Because I still have one foot in John Hick's camp (and Hick is the quintessential "convergent" pluralist), I wrote a response to Heim's position some years back, addressing the elephant metaphor. I said in part:
The elephant analogy doesn't ascribe omniscience to the sighted person. Heim wants to claim that the meta-theoretical paradigms of religious pluralists are arrogating to themselves a God's-eye view. I don't believe this to be the case at all. They are, like the sighted man in the elephant analogy, simply at a remove from the immediate situation, and this is sufficient to provide superior insight. The sighted man is merely sighted, not all-seeing. His integrated perspective is objectively less blinkered than that of the blind men, which is the real point of the story.
So while I sympathize with the idea that the "view from nowhere" can be a dangerous approach to religious diversity, I don't really see it in evidence among the bigwigs in such discussions.
I also have to wonder, from Lee's post, whether Suchocki (pronounced "Sue Hockey," in case you were curious; her name was tossed around a lot during my MA program, especially during a course on feminist christology) isn't actually advocating something closer to inclusivism than to pluralism. If God resides at the most fundamental level of her pluralistic paradigm, then she's as guilty of funneling other religions through her perspective as other inclusivists are.
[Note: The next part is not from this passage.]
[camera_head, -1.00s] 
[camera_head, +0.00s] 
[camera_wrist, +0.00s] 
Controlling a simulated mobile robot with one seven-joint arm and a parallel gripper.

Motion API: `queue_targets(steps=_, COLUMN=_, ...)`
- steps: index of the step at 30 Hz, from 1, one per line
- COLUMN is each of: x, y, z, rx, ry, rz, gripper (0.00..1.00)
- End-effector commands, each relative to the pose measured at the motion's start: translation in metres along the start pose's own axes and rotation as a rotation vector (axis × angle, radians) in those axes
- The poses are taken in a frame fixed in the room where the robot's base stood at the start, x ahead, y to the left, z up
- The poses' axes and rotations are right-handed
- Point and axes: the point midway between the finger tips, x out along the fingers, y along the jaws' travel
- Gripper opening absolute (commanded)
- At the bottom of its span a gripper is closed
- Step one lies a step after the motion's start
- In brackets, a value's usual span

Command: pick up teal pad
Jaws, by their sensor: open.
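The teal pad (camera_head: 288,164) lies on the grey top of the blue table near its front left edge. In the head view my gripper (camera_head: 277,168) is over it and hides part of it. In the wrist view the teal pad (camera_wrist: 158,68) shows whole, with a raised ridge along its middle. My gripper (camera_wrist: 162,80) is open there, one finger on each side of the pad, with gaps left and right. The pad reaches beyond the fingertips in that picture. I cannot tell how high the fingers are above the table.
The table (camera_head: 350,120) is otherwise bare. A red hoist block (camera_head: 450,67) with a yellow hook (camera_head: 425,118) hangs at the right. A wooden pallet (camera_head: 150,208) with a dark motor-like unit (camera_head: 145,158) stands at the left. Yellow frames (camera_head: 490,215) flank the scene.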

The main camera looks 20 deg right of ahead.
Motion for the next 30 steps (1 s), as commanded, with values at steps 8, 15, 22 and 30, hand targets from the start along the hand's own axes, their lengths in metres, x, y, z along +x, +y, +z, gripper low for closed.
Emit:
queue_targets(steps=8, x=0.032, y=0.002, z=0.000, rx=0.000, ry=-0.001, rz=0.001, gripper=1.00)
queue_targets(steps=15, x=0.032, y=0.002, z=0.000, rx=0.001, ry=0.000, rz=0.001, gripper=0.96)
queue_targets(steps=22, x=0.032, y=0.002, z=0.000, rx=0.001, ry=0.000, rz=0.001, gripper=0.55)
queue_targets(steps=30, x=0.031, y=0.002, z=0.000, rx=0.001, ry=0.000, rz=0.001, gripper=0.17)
Then again, the Amazon.com review has this to say about Suchocki's perspective:
In this insightful and irenic work, Marjorie Hewitt Suchocki demonstrates that Christians need not ignore, nor even compromise, the teachings of the gospel in order to accept and rejoice in religious pluralism. She argues that the Christian doctrines of creation, incarnation, the image of God, and the reign of God make the diversity of religions necessary. Without such diversity the rich and deep community of humanity that is the goal of the Christian gospel cannot be realized. Along the way Suchocki rejects the exclusivist claim that there can be no relationship with God apart from the church, and the inclusivist idea that Christianity is the highest expression of the search for God, with other religions possessing in part that which Christians possess in full. She argues instead for a pluralist position, insisting on a full recognition of the distinctive gifts that all of the religious traditions bring to the human table.
This seems to place her rather close to Paul Knitter on the pluralistic spectrum. Knitter, a Catholic thinker (Suchocki is Methodist), has long advocated a sort of "theocentric" pluralism in which theos can be interpreted more broadly than just "God of the Abrahamic faiths." While I remain unconvinced that Knitter has truly stepped outside the Magisterium (in fact, he's written a book titled Without Buddha I Could Not Be a Christian about how his interreligious experiences have helped confirm and reinforce his Christian beliefs), I appreciate his openness to the reinterpretive possibilities inherent in any honest dialogue.
I've put Suchocki's book on my Amazon Wish List as a reminder that I need to grab it and read it. Religious diversity is a burgeoning field of study; as I noted a while back, Georgetown University now offers a doctoral degree in the subject. I remain sorely tempted by GU's program. In the meantime, my thanks to Lee for bringing this book to my attention.